__INSTRUCTIONS TO FOLLOW__
Scan the data below. Pull out each line where "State" occurs.

__DATA TO PROCESS__
■ ■ ■ ■

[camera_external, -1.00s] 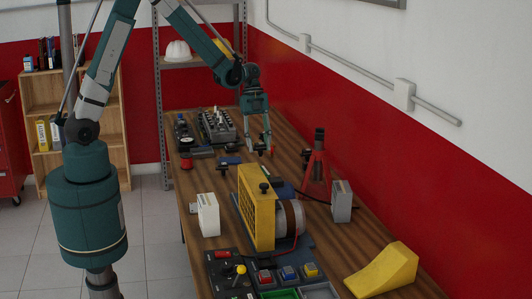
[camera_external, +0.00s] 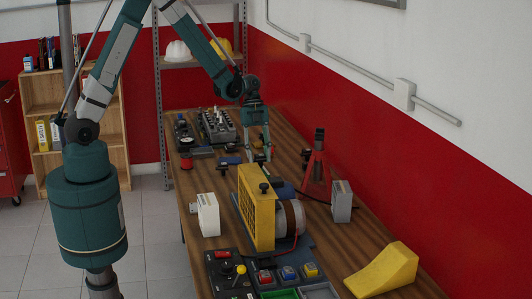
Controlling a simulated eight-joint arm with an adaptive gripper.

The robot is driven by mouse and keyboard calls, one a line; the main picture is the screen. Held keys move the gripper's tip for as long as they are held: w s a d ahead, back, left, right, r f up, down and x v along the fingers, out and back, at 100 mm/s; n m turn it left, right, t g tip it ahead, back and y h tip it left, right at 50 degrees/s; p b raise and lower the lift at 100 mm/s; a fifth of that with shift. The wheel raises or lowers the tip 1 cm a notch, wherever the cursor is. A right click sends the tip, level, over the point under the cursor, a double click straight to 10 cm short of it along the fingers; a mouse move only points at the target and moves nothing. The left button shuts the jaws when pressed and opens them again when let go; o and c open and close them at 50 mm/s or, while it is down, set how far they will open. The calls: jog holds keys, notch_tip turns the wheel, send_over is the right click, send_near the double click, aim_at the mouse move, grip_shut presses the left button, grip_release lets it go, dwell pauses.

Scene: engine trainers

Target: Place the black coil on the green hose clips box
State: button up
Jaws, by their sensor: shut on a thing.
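My gripper (camera_external: 258,157) is over the middle of the workbench, behind the yellow-guarded engine trainer, pointing down. Its fingers are shut on a small dark thing, mostly hidden by the fingers; it fits the black coil, but it is too small to tell for sure. A green open box (camera_external: 284,294) is at the front of the bench, partly cut off by the bottom edge. I cannot read a label on it, so I cannot tell if it is the hose clips box.
The yellow-guarded trainer (camera_external: 256,210) stands between my gripper and the green box. A red jack stand (camera_external: 317,172) is right of my gripper. A white container (camera_external: 208,214), a grey box (camera_external: 341,201) and a yellow wedge (camera_external: 384,270) stand around. An engine block (camera_external: 217,126) is farther back.

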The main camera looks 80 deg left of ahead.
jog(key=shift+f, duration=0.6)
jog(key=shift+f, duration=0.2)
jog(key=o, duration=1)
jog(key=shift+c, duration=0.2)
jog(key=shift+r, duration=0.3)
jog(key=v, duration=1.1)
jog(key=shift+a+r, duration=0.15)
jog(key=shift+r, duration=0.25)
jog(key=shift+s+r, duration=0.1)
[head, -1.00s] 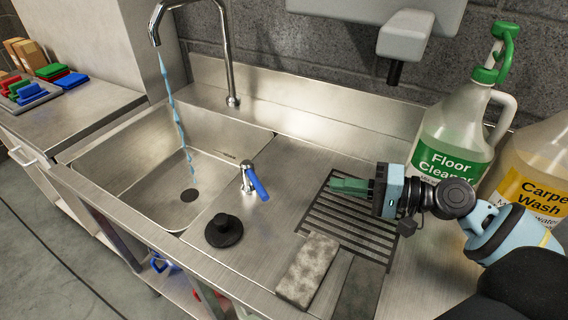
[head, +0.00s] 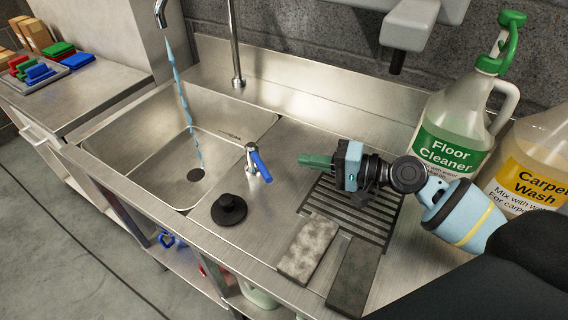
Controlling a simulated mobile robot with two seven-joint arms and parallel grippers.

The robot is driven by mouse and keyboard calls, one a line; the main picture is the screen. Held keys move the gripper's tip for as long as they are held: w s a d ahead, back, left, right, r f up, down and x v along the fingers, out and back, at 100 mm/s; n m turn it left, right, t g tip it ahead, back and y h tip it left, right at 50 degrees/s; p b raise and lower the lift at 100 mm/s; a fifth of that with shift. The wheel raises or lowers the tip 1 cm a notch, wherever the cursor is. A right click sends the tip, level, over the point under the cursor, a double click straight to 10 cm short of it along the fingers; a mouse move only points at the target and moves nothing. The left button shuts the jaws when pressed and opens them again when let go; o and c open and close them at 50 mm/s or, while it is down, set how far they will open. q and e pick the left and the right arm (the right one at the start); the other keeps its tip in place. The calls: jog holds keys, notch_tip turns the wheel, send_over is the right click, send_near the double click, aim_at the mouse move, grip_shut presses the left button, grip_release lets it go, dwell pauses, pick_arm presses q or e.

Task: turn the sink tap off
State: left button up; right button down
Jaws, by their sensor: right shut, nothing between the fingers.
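The tap's spout (head: 160,12) hangs over the sink basin (head: 150,150), and a blue stream of water (head: 186,100) falls from it toward the drain. The tap handle (head: 260,165) is a blue lever on a short chrome post, on the counter right of the basin. My right gripper (head: 302,160) has green fingers, is shut and empty, and points left toward the lever. A gap of bare counter shows between its fingertips and the lever. My left gripper is not in view.
A black plug (head: 229,210) and a grey sponge (head: 307,248) lie in front of the lever. A dark block (head: 353,280) lies beside the sponge. A drain grate (head: 375,215) is under my right gripper. Floor Cleaner (head: 450,140) and Carpet Wash (head: 535,170) jugs stand at the right.

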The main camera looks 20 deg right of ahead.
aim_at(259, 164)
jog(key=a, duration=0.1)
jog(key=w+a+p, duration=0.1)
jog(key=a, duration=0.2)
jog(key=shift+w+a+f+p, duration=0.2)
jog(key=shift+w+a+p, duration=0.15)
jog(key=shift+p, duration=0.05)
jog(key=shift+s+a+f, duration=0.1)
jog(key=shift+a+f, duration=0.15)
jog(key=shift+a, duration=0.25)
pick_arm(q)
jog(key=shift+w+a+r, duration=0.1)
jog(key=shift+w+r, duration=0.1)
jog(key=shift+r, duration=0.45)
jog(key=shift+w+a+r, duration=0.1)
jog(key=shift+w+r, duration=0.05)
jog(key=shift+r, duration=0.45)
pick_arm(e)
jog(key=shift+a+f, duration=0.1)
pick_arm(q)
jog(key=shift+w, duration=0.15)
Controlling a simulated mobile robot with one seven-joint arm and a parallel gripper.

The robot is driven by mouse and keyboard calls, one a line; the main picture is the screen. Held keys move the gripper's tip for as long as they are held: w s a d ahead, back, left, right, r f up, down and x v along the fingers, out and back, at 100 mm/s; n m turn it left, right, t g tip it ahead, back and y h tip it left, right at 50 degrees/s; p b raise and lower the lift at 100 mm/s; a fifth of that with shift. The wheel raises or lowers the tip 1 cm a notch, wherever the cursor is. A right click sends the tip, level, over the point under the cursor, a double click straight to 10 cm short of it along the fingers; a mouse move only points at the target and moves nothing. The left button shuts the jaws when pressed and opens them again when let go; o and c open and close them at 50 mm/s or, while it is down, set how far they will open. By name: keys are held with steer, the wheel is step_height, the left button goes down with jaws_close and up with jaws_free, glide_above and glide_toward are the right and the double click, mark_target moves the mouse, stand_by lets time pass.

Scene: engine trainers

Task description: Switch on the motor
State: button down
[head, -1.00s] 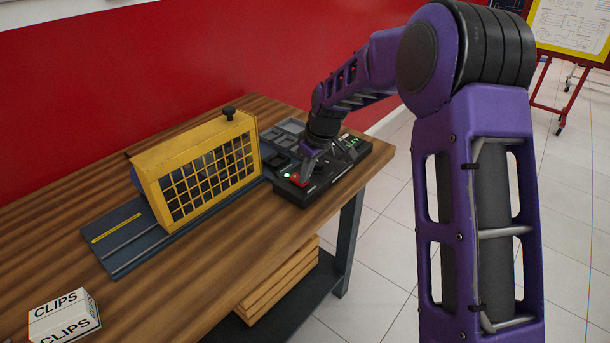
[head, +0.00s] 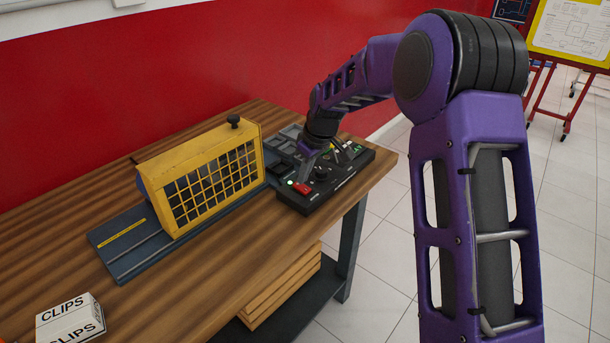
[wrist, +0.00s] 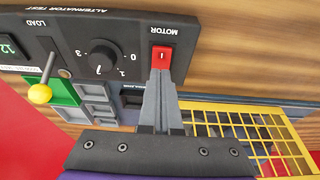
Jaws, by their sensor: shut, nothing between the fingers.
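The control panel (head: 318,203) is a black box on the bench, labelled "ALTERNATOR TEST" in the wrist view. The red rocker switch (wrist: 161,54) under the word "MOTOR" bears a white "I" mark. My gripper (wrist: 160,76) is shut and empty. Its fingertips are at the switch and cover its near end in the wrist view; I cannot tell whether they touch it.
A black dial (wrist: 102,58) and a yellow-tipped load lever (wrist: 40,93) are close to the switch on the panel. A yellow mesh guard (head: 205,181) stands on a dark base left of the panel. A clips box (head: 70,318) is at the bench's near left.

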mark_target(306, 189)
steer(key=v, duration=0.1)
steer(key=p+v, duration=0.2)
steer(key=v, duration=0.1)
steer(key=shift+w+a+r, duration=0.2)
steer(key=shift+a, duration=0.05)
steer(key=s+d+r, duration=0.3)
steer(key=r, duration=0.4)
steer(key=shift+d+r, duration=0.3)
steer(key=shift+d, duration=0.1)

■ ■ ■ ■

__EXERCISE RESPONSE__
State: button up
State: left button up; right button down
State: button down

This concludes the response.